Knowing that the soil beneath the surface may be significantly wetter than the soil in the sunlight can keep us from our tendency to overwater. Just as in human nutrition, more food often does not mean better health. I’ve learned this lesson better and better as the years have gone by, with the result that I’ve used less and less water during the summers with each passing year, even as our garden has grown in variety of plants. And saving more water year to year is a smart thing in our drought-ravaged climate.

Eating Dirt: Love That Umami

Gardening means messing around in dirt. Poking my index finger in the dirt to check for moisture beneath the surface is the dainty act that follows from the much more intimate acts of digging holes, pulling out rocks and roots, hand-mixing residual soil, compost, and fertilizers, and mucking about in the mud. Mud-caked shoes, grit-embedded knees, dirt-smeared clothes, black fingernails, and the lovely mixture of sweat and dust all over the body and hair are consequences of this intimacy between humans and the dirt to which we shall all return. Indeed, if we are what we eat, and if what we eat derives its own nutrients from the dirt, then not only are we in a sense eating dirt, but we are even now made up of dirt.
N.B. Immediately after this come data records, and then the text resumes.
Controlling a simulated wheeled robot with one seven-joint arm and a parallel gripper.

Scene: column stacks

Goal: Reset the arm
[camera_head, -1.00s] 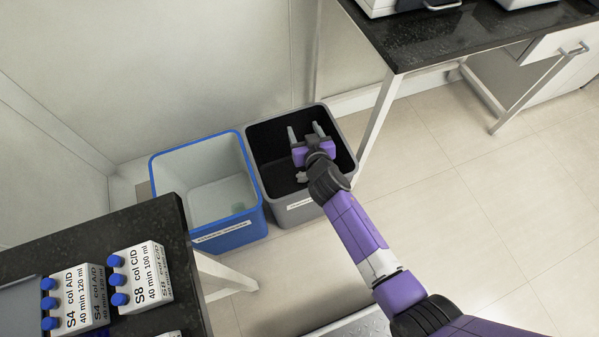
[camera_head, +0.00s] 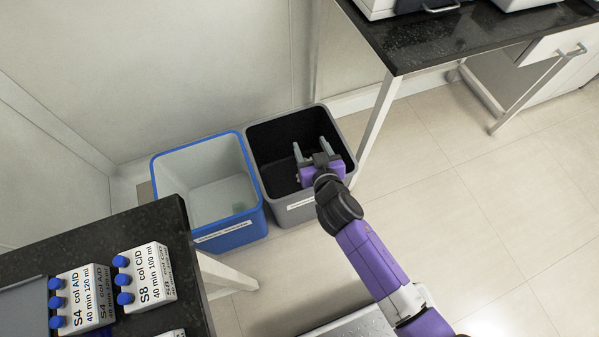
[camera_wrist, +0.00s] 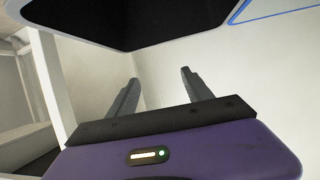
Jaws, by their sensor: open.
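My gripper (camera_head: 311,151) is purple with grey fingers and sits over the front right part of the dark grey bin (camera_head: 296,211) in the head view. Its two fingers are spread apart with nothing between them. In the wrist view the open fingers (camera_wrist: 155,85) show against a pale surface, and a dark opening edged in grey lies at the top. My purple arm reaches up to the bin from the lower right.
A blue-rimmed bin (camera_head: 231,236) stands left of the grey bin. A black bench (camera_head: 170,240) with labelled bottle packs (camera_head: 146,275) is at lower left. Another black-topped table (camera_head: 430,45) is at upper right. The tiled floor (camera_head: 480,210) at right is clear.

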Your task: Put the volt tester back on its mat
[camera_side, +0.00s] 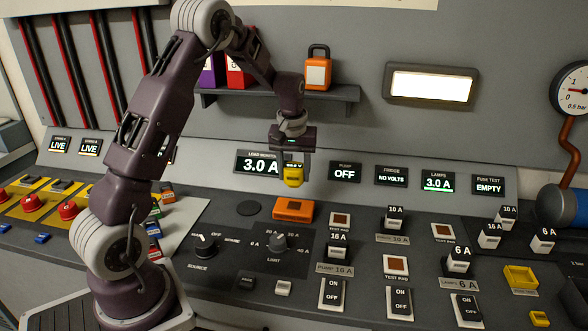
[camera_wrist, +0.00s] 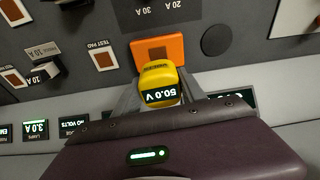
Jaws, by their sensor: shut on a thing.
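The yellow volt tester (camera_side: 292,176) is held in my gripper (camera_side: 292,170), above the sloping desk and in front of the readout panel. In the wrist view the tester (camera_wrist: 160,84) sits between the jaws, its display reading 50.0 V. My gripper is shut on it. A dark round mat (camera_side: 249,208) lies bare on the desk, left of an orange block. It also shows in the wrist view (camera_wrist: 216,40), to the right of the tester. The tester is clear of the desk.
The orange block (camera_side: 293,210) lies on the desk below the tester. Rotary knobs (camera_side: 205,243), test pads (camera_side: 396,264) and raised fuses (camera_side: 458,260) spread over the desk. A shelf (camera_side: 335,94) on the wall behind holds an orange padlock (camera_side: 318,70).
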Am I exaggerating? Well, sure. I mean most of us are not the folks who actually eat kaolin clay in the southeast US and other parts of the world. But keep in mind that one of the five main flavors of our favorite foods is the mysterious umami. Not sweet, sour, bitter, or salty, umami is that, yes, earthy flavor that we crave in meats, mushrooms, chocolate, coffee, and fermented foods from breads to cheeses to beer, red wines, and countless other foods. So while we may not think of ourselves as digging our mouths into a heaping bowl of peat, clay, sand, leaf mulch, or humus, we are drawn to the smells, textures, and flavors of the earth in less obvious forms. (See our post “C Is Also for Coffee” for another take on umami.)

And if you do garden, you must admit that you just love mucking about in the many types of dirt that you will encounter, and that nothing smells better to you than dirt. And the more you love the smell of dirt, the more different aromas of the various dirts you’ll come to recognize, and there will be no end to the joy you derive from getting down and dirty.